The Artist plays up the angst and despair its hero, George Valentin (Jean Dujardin), faces as he clings to his silent roots while the world changes around him. The third act shows him sinking into a bitter depression, lashing out at friends, selling off his possessions, and contemplating suicide. He resents change and the idea that stories might be better conveyed with dialogue.
Singin' in the Rain, meanwhile, boasts only two brief moments when Don Lockwood (Gene Kelly) laments that he's nothing more than a museum piece and not fit for the change. Both instances of self-doubt are addressed within a few minutes with a solution and a song. That's a crucial difference. Whereas the film from 2011 lets its hero wallow in the loss of a form and the end of an age, the one from 1952 is glad to leave behind the old for the new and uses the situation more as a vehicle for comedy than for charming reflection.
Neither of these two viewpoints is more correct than the other, and both films of course were made with different artistic intentions.
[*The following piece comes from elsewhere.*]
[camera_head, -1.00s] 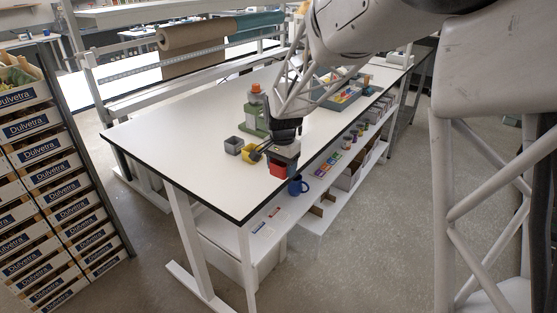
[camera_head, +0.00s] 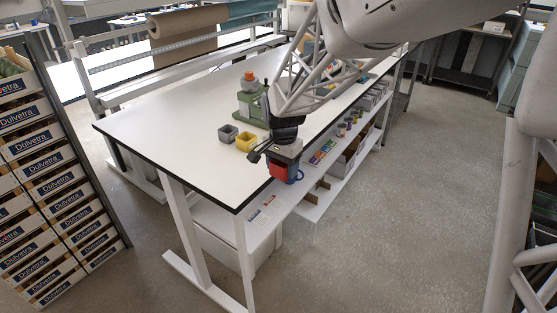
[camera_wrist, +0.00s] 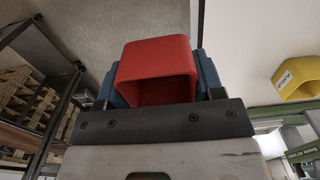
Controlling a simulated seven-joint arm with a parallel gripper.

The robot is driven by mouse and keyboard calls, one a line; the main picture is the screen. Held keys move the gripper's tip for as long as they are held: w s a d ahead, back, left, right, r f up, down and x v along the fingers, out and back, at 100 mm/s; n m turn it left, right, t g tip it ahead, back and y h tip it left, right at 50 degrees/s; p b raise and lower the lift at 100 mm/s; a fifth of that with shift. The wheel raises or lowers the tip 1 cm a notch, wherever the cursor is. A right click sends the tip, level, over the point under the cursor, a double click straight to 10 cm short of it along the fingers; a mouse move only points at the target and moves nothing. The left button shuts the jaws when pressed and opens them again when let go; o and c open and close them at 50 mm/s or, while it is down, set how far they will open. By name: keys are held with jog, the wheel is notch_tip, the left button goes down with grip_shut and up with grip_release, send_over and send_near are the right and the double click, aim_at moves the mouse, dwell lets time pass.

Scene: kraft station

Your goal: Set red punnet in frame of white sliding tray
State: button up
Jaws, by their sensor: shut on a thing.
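The red punnet (camera_head: 278,171) is held in my gripper (camera_head: 284,160) at the table's front right edge, in the head view. In the wrist view the red punnet (camera_wrist: 157,66) shows its open side, with a blue finger (camera_wrist: 208,75) of my gripper on either side. My gripper is shut on it. The white sliding tray (camera_head: 236,215) is below the tabletop, lower and left of the punnet. A thin outlined frame (camera_head: 264,214) shows on it, with small blue and red marks beside it.
A grey punnet (camera_head: 228,134) and a yellow punnet (camera_head: 246,141) stand on the white table (camera_head: 185,130). A green device (camera_head: 252,103) stands behind them.

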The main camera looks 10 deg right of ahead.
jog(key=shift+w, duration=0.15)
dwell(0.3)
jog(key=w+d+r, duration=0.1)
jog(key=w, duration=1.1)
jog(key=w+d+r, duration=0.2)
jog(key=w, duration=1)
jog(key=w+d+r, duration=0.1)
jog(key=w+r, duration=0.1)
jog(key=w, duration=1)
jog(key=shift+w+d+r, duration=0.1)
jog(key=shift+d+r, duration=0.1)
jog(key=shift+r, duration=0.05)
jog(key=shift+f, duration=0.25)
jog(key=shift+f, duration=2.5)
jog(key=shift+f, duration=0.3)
They are distinctly products of their own time, though. In 1952, few were wistful for 1927, an era directly preceding a Great Depression and a World War. But as we become further removed from a period, it's easier to decouple moments from larger historical narratives and to indulge in the idea that times really were better before any given technological innovation. It'd be the same as a modern movie about the computer revolution of the early '90s: We'd laugh at the unsophisticated early reactions to the PC, but we'd also sit in giddy, knowing anticipation of the world of social networking, iProducts, and less-clunky car phones that awaits. A little bit of on-screen griping about dial-up modems would be OK, but (modern-day handwringing about being overwired notwithstanding) we'd likely have little sympathy for a character who courts isolation by refusing to use email.